The comment came in a decision to halt an investigation into claims that Opposition MP Claudette Buttigieg spread false information about a major waste treatment project.
In a decision published this week, the Commissioner for Standards in Public Life concluded that while MP Claudette Buttigieg gave a “false impression” of what an environmental study said about a proposed thermal treatment facility at Magħtab, her actions did not breach the code of ethics governing MPs.
The case stemmed from a complaint filed by WasteServ CEO Richard Bilocca, who accused Buttigieg of making misleading statements during a public protest and in Parliament about the impact of the planned facility on air quality and nearby localities.

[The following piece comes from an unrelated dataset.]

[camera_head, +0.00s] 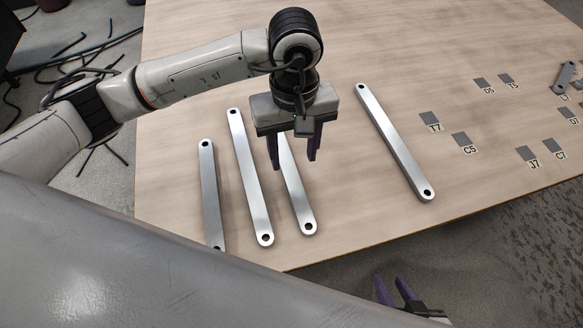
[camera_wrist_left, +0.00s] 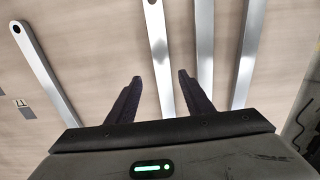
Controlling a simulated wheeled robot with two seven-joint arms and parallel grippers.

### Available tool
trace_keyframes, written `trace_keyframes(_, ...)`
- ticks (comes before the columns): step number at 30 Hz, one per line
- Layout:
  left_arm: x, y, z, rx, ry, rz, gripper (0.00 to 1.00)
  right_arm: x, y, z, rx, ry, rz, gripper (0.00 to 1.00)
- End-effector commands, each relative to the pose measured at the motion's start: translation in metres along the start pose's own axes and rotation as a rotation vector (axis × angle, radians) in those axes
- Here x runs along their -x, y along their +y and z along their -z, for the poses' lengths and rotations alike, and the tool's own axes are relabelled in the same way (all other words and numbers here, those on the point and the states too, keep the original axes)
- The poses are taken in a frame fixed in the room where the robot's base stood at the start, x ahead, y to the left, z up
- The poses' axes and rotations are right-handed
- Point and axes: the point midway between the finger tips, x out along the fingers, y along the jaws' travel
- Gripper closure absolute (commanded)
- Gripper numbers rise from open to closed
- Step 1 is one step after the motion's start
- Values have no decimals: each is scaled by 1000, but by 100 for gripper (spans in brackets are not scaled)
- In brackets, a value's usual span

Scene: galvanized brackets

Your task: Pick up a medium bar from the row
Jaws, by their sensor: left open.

The commissioner immediately ruled out examining statements made in Parliament, noting MPs’ conduct inside the House falls under the Speaker’s authority, not his office. That left only remarks Buttigieg made at a protest on May 10, 2025, as potentially investigable.

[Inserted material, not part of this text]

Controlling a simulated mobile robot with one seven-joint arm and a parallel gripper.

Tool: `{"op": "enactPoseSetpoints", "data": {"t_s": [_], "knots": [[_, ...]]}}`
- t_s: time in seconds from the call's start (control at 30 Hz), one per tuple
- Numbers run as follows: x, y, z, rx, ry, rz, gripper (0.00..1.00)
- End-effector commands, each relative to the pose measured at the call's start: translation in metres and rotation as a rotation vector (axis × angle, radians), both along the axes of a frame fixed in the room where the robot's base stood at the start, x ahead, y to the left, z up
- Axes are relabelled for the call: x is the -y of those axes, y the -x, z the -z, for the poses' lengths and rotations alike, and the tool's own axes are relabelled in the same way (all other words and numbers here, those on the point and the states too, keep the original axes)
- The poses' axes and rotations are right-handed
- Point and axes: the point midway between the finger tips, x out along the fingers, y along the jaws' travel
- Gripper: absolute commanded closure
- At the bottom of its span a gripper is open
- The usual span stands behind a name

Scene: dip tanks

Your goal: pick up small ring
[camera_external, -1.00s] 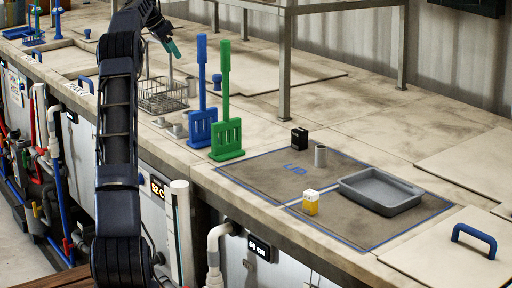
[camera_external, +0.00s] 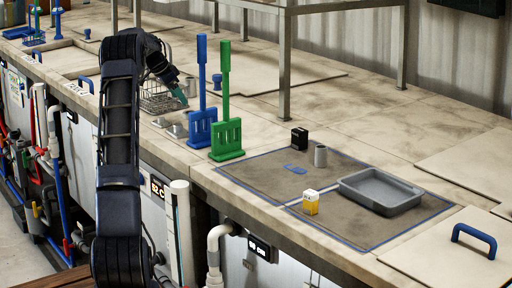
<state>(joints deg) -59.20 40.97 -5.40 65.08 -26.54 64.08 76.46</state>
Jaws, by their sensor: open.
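My gripper (camera_external: 180,97) has teal fingers and hangs low over the worktop, just left of the blue upright rack (camera_external: 202,128) and beside the wire basket (camera_external: 158,98). It is open, and I see nothing held in it. Small flat metal pieces (camera_external: 178,130) lie on the worktop below and in front of the gripper. I cannot make out for certain which thing is the small ring; it is too small or is hidden by the arm and gripper.
A green upright rack (camera_external: 226,140) stands right of the blue one. Farther right are a black box (camera_external: 299,138), a grey cylinder (camera_external: 320,156), a yellow and white box (camera_external: 310,203) and a grey tray (camera_external: 381,192). A shelf post (camera_external: 284,65) stands behind.

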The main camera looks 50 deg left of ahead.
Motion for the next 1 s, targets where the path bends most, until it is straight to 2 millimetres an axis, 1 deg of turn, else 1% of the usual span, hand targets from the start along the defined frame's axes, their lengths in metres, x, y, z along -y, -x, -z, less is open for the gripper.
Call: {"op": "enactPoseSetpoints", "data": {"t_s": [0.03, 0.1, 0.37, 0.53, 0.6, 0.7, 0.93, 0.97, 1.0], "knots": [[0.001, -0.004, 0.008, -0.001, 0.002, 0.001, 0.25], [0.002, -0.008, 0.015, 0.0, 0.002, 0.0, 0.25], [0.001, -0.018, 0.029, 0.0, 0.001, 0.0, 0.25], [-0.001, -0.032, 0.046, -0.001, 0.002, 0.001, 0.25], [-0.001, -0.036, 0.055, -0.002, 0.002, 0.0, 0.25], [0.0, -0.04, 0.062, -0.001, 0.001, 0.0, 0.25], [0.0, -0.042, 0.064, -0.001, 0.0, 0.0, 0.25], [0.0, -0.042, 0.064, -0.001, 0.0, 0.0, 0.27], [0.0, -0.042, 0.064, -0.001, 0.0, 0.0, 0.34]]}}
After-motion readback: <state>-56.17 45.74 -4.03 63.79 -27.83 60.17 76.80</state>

Those remarks, the commissioner found, misrepresented the conclusions of an environmental assessment by suggesting that all localities within a six-kilometre radius, including Valletta, would be negatively affected by the project. In reality, the study found that emissions would remain within regulatory limits and that impacts on air quality would be minimal.
“Intentionally or not,” the decision states, Buttigieg “gave a false picture” of what the study actually concluded.

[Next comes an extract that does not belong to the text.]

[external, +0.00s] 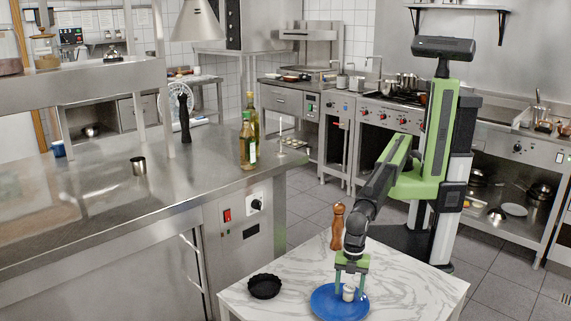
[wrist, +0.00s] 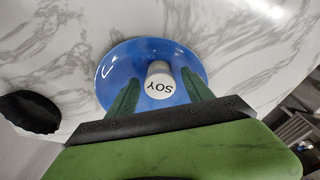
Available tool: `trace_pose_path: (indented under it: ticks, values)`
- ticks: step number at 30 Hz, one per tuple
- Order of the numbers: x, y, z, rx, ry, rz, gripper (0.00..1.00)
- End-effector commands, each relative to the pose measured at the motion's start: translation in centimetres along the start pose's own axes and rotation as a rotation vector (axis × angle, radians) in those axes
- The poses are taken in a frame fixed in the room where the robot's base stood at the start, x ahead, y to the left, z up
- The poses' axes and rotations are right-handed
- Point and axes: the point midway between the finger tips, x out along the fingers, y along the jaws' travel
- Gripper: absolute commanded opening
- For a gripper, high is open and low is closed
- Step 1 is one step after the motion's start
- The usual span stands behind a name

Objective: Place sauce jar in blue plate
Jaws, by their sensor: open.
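The blue plate (external: 326,304) lies on the white marble table near its front edge. The plate also shows in the wrist view (wrist: 122,62). My gripper (external: 349,294) is open and points down over the plate, with its green fingers on either side of the jar. In the wrist view my gripper (wrist: 160,92) shows gaps between both fingers and the jar.
A black fluted dish (external: 264,286) lies left of the plate on the marble table (external: 420,285). A wooden pepper mill (external: 338,227) stands behind the plate, close to my arm. The table's right side is clear. A steel counter (external: 90,215) with bottles stands to the left.

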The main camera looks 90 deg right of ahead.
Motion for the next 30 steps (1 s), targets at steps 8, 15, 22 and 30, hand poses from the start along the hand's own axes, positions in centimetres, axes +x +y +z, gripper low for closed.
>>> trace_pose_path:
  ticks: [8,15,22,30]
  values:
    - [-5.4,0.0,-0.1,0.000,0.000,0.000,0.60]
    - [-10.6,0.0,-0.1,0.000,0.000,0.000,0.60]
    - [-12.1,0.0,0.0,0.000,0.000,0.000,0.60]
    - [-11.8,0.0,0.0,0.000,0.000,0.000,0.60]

However, Azzopardi stressed this alone was not enough to amount to an ethical breach. Unlike ministers, MPs are not explicitly bound by an obligation of honesty under their code of ethics. That obligation appears only in the code applicable to ministers and parliamentary secretaries.
“For reasons that are difficult to explain,” the decision notes, the duty of honesty “was not included in the code of ethics for members of Parliament,” effectively meaning that an MP who is not a minister “does not have a duty to tell the truth” under the current rules.
The complainant had relied on a general provision requiring MPs to act in a way that upholds the dignity of the House. But the commissioner said this article sets a high threshold and cannot be used to fill gaps left elsewhere in the code. Treating any untrue statement as a breach, he argued, would amount to rewriting the law.
As a result, the investigation was discontinued.
The decision closes by recalling that as far back as 2020, the first standards commissioner had recommended new codes of ethics for MPs and ministers to address such shortcomings — including the introduction of an explicit duty of honesty for MPs. That recommendation has yet to be implemented.